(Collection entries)

------------------------------------

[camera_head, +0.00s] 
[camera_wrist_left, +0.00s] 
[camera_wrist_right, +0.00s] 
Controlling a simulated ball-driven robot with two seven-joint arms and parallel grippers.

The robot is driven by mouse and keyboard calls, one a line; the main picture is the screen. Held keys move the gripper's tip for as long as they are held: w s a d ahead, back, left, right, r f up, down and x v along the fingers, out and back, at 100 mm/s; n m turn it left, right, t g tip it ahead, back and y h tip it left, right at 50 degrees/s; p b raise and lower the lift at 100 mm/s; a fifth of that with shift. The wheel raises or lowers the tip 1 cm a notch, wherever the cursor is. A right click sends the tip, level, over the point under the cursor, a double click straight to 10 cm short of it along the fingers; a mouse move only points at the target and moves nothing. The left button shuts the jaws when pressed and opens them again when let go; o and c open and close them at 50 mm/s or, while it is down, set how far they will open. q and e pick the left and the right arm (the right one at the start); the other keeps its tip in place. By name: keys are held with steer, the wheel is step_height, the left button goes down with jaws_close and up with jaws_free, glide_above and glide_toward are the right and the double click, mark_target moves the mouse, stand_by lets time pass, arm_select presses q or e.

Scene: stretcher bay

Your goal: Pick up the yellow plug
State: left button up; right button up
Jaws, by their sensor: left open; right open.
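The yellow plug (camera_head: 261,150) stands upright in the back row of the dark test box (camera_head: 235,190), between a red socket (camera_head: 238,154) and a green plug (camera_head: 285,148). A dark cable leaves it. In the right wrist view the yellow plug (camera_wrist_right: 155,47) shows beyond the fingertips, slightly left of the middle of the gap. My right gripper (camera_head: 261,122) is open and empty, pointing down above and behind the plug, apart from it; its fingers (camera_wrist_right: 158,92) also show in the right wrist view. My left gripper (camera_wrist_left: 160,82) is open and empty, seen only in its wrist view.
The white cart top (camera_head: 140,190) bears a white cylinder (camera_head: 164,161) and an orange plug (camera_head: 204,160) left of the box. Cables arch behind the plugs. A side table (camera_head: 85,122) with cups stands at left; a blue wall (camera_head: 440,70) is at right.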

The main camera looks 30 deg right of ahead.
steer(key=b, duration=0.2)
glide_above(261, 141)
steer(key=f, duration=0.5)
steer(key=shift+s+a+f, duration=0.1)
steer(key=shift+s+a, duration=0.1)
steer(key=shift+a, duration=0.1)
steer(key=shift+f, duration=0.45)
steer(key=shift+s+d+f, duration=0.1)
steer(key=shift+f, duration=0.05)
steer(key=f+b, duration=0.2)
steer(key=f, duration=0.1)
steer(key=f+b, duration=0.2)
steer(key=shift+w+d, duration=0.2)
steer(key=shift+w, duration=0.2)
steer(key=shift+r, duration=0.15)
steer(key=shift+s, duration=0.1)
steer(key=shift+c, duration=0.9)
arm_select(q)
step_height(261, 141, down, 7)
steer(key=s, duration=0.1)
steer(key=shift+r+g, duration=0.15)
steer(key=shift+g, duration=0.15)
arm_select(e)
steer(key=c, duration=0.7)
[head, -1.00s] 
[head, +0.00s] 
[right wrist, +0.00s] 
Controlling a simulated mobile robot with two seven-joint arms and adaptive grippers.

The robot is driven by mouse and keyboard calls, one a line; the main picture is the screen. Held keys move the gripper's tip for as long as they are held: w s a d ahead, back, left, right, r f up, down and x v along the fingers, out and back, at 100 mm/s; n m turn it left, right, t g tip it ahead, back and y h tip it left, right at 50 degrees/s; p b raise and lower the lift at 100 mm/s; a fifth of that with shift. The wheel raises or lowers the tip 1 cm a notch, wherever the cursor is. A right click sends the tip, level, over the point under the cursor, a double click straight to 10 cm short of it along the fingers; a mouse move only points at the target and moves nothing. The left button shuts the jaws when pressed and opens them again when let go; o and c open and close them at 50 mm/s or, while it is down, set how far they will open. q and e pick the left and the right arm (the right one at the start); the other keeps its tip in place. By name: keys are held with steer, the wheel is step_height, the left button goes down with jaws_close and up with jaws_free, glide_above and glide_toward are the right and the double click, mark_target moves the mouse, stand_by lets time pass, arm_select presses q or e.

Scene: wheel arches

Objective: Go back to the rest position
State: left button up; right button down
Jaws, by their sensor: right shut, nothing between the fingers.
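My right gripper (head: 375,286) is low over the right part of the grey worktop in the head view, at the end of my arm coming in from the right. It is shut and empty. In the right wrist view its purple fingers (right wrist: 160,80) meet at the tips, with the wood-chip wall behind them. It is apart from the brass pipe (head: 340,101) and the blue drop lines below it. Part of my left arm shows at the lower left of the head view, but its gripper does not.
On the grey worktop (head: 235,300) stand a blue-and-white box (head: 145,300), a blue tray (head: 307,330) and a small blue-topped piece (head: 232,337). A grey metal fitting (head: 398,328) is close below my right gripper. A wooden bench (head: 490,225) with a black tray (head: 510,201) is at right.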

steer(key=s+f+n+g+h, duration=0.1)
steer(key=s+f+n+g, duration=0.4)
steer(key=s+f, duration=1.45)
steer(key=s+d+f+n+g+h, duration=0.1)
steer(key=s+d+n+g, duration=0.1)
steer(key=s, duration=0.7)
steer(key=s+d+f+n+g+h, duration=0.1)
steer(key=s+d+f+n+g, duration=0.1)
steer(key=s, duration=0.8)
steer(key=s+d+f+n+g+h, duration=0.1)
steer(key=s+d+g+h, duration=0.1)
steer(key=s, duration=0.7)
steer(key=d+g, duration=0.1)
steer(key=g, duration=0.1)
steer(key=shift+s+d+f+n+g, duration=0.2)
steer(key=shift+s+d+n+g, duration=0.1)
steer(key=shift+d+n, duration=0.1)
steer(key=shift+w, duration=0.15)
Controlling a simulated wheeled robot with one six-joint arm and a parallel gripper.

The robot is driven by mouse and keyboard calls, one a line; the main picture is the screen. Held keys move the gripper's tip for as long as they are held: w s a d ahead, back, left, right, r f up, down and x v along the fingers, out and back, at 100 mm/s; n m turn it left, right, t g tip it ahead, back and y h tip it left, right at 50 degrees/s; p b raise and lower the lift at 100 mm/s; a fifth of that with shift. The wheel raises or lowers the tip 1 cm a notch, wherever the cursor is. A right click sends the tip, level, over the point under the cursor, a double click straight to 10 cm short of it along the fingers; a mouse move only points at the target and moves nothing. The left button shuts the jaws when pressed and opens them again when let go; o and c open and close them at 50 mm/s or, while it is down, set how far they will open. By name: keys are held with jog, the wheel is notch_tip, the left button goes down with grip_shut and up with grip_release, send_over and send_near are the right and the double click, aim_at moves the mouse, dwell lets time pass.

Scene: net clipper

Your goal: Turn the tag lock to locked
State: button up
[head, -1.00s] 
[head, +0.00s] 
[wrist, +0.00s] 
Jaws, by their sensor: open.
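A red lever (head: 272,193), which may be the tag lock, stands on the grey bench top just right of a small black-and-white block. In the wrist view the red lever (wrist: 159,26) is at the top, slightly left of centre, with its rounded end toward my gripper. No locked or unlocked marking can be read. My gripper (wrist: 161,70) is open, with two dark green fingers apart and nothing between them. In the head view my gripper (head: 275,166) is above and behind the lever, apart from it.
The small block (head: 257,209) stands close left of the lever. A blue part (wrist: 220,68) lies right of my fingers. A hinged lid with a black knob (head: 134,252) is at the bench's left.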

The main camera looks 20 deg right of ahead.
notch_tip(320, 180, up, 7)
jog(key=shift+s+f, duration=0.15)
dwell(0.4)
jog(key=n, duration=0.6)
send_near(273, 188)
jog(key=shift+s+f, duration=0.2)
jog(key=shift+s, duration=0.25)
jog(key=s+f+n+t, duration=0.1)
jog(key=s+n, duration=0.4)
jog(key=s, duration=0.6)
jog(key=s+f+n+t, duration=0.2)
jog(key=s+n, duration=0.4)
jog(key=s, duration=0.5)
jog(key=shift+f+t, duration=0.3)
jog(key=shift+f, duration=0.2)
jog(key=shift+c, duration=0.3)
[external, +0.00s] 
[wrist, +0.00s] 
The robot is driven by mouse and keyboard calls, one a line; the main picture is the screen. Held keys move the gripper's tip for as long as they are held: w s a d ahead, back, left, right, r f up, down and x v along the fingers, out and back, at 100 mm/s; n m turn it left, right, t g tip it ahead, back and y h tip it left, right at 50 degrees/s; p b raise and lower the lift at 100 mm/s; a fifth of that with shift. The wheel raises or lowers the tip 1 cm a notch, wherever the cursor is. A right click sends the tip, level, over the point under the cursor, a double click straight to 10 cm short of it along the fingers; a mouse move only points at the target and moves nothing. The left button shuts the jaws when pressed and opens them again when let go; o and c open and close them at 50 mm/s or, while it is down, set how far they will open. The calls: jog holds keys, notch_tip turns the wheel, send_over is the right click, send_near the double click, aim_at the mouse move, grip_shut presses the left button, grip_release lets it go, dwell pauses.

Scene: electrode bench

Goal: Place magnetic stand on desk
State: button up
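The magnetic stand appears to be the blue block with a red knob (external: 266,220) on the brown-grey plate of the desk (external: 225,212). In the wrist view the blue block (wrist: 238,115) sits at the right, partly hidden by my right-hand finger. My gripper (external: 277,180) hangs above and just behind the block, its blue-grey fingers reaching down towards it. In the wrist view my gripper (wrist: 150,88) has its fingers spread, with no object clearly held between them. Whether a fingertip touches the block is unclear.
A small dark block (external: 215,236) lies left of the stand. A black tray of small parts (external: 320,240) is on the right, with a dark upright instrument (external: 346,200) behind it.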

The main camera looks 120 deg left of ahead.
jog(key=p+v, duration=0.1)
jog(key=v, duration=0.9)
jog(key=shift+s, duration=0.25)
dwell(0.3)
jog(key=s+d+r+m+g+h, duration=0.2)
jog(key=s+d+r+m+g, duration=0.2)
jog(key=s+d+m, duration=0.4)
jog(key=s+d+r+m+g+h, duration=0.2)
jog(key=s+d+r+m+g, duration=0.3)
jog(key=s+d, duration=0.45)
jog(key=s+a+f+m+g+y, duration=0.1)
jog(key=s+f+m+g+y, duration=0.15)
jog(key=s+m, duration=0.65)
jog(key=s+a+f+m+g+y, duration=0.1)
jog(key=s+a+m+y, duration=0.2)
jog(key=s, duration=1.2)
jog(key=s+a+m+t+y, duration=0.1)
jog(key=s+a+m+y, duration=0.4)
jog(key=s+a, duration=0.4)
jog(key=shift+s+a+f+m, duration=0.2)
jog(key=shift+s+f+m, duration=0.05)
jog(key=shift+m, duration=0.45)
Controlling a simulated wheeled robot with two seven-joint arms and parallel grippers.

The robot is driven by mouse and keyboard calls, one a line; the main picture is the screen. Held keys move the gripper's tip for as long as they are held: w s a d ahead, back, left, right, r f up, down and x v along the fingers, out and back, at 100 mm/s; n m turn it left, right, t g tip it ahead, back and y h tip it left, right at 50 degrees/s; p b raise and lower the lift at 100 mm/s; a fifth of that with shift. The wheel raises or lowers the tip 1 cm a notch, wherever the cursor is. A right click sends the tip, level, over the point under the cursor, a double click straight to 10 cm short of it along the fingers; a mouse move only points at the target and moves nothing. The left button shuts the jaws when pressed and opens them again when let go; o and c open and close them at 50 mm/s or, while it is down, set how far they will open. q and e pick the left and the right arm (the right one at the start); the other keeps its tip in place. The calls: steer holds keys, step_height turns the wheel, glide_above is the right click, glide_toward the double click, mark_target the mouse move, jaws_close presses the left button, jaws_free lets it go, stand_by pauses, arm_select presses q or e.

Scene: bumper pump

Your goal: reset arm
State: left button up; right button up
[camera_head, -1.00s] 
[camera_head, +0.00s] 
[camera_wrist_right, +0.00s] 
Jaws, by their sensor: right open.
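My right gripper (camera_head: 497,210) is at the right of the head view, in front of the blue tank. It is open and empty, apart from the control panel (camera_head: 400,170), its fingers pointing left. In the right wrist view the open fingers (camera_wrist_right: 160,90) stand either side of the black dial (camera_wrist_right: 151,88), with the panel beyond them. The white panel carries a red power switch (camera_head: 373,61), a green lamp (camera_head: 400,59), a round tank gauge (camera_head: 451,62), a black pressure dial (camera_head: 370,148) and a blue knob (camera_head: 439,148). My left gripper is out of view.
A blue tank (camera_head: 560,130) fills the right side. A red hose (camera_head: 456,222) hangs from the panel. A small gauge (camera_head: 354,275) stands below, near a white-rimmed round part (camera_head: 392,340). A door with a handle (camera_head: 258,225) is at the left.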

------------------------------------

### What to do
Collect each line holding the string "wheeled".

### Solution
Controlling a simulated wheeled robot with one six-joint arm and a parallel gripper.
Controlling a simulated wheeled robot with two seven-joint arms and parallel grippers.

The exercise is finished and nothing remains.